- [Set problem]: Extract only the first line of the listing and every line after it up to and including the one with "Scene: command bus". Omit the pictures.
# Start of Source data
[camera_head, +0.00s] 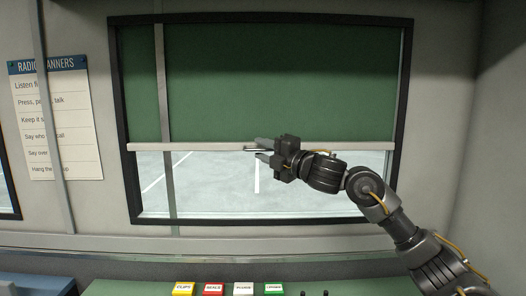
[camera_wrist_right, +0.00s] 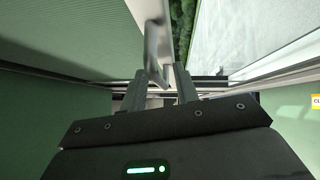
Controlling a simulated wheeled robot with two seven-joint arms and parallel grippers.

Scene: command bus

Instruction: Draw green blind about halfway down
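The green blind (camera_head: 270,80) covers the upper part of the window, its lower edge a little below the middle of the opening. Its pale bottom bar (camera_head: 200,147) runs level across the window. My right gripper (camera_head: 259,149) is at the middle of this bar, one finger above and one below its pull. In the right wrist view the pull (camera_wrist_right: 155,58) lies between the fingertips (camera_wrist_right: 160,78), with gaps beside it, so the fingers look open. The blind (camera_wrist_right: 75,35) also fills the left of that view. My left gripper is out of view.
The dark window frame (camera_head: 403,100) surrounds the blind, with pale ground outside below it. A vertical grey pole (camera_head: 162,80) stands in front at the left. A radio manners sign (camera_head: 60,120) hangs on the left wall.
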# End of Source data
- [Solution]:
[camera_head, +0.00s] 
[camera_wrist_right, +0.00s] 
Controlling a simulated wheeled robot with two seven-joint arms and parallel grippers.

Scene: command bus

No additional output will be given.